Task directions:
Below are records; transcribe only the line with "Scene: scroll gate" and those after it, through the last line, without any change.

Data rows:
┏━━

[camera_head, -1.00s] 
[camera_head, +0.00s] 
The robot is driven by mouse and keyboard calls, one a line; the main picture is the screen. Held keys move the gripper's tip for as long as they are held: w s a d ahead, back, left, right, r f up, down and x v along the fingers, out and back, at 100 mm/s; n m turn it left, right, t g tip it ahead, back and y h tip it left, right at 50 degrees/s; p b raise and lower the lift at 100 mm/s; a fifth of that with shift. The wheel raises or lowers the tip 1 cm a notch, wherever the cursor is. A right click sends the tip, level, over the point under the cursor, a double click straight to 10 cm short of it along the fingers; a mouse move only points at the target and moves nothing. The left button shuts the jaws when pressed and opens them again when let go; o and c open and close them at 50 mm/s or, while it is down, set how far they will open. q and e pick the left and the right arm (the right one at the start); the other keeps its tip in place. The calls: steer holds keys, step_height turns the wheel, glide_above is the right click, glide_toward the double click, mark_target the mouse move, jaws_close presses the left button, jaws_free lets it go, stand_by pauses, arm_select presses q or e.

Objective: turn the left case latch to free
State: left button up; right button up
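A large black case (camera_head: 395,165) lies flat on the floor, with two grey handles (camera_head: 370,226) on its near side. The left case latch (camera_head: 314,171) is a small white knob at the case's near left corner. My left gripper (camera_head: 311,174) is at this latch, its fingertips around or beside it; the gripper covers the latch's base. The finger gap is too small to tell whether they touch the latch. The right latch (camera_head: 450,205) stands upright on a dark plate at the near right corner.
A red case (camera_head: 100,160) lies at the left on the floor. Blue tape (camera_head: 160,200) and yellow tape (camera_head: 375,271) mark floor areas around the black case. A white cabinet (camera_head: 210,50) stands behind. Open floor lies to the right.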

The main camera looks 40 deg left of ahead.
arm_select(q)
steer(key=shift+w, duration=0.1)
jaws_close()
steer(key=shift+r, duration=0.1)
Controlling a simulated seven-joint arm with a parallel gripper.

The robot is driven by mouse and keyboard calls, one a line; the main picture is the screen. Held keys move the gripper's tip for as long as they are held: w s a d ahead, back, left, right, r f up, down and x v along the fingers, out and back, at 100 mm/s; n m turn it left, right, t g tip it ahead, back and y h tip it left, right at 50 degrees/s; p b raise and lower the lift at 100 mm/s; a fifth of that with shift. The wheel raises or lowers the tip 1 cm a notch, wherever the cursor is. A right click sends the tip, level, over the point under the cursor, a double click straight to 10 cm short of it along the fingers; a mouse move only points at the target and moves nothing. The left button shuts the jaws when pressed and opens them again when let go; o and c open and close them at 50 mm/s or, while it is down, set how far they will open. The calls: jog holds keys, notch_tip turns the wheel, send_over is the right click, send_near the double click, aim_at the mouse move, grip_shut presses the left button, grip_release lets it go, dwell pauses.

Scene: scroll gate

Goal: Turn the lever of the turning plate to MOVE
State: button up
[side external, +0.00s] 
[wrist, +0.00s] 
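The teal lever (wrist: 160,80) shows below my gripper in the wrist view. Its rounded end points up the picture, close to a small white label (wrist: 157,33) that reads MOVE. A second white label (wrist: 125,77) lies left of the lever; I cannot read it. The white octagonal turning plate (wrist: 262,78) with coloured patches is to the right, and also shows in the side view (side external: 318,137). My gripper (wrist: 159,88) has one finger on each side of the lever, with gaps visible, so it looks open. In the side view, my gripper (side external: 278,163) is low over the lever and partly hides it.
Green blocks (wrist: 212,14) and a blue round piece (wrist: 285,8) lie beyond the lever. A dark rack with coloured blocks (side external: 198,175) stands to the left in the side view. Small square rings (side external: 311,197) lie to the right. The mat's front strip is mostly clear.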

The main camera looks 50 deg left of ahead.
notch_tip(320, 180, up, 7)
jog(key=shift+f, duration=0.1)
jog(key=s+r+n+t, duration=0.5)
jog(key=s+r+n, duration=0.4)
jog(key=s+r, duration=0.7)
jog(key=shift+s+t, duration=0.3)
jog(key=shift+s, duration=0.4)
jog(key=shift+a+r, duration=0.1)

┗━━

Complete response:
Scene: scroll gate

Goal: Turn the lever of the turning plate to MOVE
State: button up
[side external, +0.00s] 
[wrist, +0.00s] 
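The teal lever (wrist: 160,80) shows below my gripper in the wrist view. Its rounded end points up the picture, close to a small white label (wrist: 157,33) that reads MOVE. A second white label (wrist: 125,77) lies left of the lever; I cannot read it. The white octagonal turning plate (wrist: 262,78) with coloured patches is to the right, and also shows in the side view (side external: 318,137). My gripper (wrist: 159,88) has one finger on each side of the lever, with gaps visible, so it looks open. In the side view, my gripper (side external: 278,163) is low over the lever and partly hides it.
Green blocks (wrist: 212,14) and a blue round piece (wrist: 285,8) lie beyond the lever. A dark rack with coloured blocks (side external: 198,175) stands to the left in the side view. Small square rings (side external: 311,197) lie to the right. The mat's front strip is mostly clear.

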The main camera looks 50 deg left of ahead.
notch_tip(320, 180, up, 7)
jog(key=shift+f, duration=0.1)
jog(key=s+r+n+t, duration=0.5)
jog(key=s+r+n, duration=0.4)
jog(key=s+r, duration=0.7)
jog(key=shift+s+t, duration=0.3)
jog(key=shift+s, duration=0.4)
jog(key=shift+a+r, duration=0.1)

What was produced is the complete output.